Light as a Feather
I was pleasantly surprised to come across this delightful recipe on Florence’s website, “Du bio dans mon Bento”.
This strawberry mousse is incredibly light and airy, almost like savoring a strawberry-scented cloud. 🍓
It’s an incredibly quick and easy recipe: simply combine the ingredients in a food processor, and let it do all the work for you!
Prep Time : 10 min
No cooking required
- Wash and remove the stems from the strawberries.
- Place them in the mixing bowl of a food processor, along with the powdered sugar.
Blend for one minute and scrape down the sides to ensure that all the strawberries are well pureed. - Swap the blending attachment for the whisk attachment (used for beating egg whites). Add the egg white and whisk for 5 uninterrupted minutes.
- Voilà, your mousse is now ready!
- Pour the mixture into serving glasses or ramekins, and refrigerate for at least 4 hours before serving.
Enjoy your Strawberry Mousse!
Gisou’s Tips and Tricks
- Remember to remove the strawberry stems only after washing them to prevent them from absorbing water.
- I noticed that even after a full day in the refrigerator, the mousse wasn’t as chilled as the serving glass.
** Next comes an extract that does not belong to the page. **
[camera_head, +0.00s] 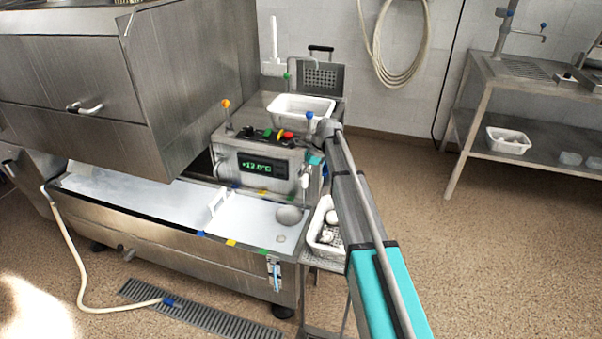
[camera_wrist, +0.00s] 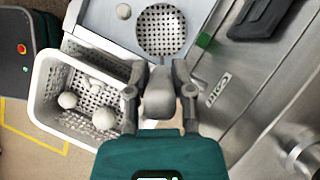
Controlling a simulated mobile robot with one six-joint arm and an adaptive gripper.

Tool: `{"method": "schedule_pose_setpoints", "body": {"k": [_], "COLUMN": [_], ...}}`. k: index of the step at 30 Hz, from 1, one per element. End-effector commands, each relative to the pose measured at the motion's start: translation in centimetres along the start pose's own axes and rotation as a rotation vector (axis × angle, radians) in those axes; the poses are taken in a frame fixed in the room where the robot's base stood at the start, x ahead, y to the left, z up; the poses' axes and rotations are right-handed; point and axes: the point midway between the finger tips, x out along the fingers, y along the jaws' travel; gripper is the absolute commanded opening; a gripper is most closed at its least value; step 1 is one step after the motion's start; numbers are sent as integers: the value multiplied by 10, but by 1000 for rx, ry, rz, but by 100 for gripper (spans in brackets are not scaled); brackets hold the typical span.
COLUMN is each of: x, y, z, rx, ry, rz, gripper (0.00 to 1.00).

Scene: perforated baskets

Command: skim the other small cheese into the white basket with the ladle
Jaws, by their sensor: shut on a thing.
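My gripper (camera_wrist: 160,82) is shut on the grey handle of the ladle, whose perforated round bowl (camera_wrist: 162,30) shows just ahead in the wrist view. In the head view the bowl (camera_head: 289,215) is at the right end of the long steel vat. One small cheese (camera_wrist: 123,11) is left of the bowl in the wrist view, apart from it; it also shows in the head view (camera_head: 281,238). The white basket (camera_wrist: 48,72), perforated, stands beside the vat end with a few round white cheeses (camera_wrist: 68,100) inside. It is partly behind my arm in the head view (camera_head: 313,238).
The vat (camera_head: 150,193) holds pale liquid, with a white frame (camera_head: 218,202) in it. A control box (camera_head: 262,166) stands behind, with another white tray (camera_head: 300,105) on top. A steel cabinet (camera_head: 70,80) overhangs the left. Open floor lies to the right.

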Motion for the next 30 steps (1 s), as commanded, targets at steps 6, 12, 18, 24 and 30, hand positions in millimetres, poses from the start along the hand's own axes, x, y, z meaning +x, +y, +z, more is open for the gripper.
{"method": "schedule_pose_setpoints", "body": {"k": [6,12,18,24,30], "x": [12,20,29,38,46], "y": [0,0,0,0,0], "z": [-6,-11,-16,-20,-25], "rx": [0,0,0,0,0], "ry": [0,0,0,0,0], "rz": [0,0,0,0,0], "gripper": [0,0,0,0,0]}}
To address this, I recommend placing one glass in the freezer for approximately an hour before serving.The mousse is just starting to turn into sorbet, creating a refreshing combination with the very light creaminess of the mousse at the center of the glass.
- If you want a strawberry sorbet, simply leave the glasses in the freezer for several hours.
- As for mousses stored in the refrigerator, I recommend consuming them on the same day. The egg white will not have the same consistency the next day.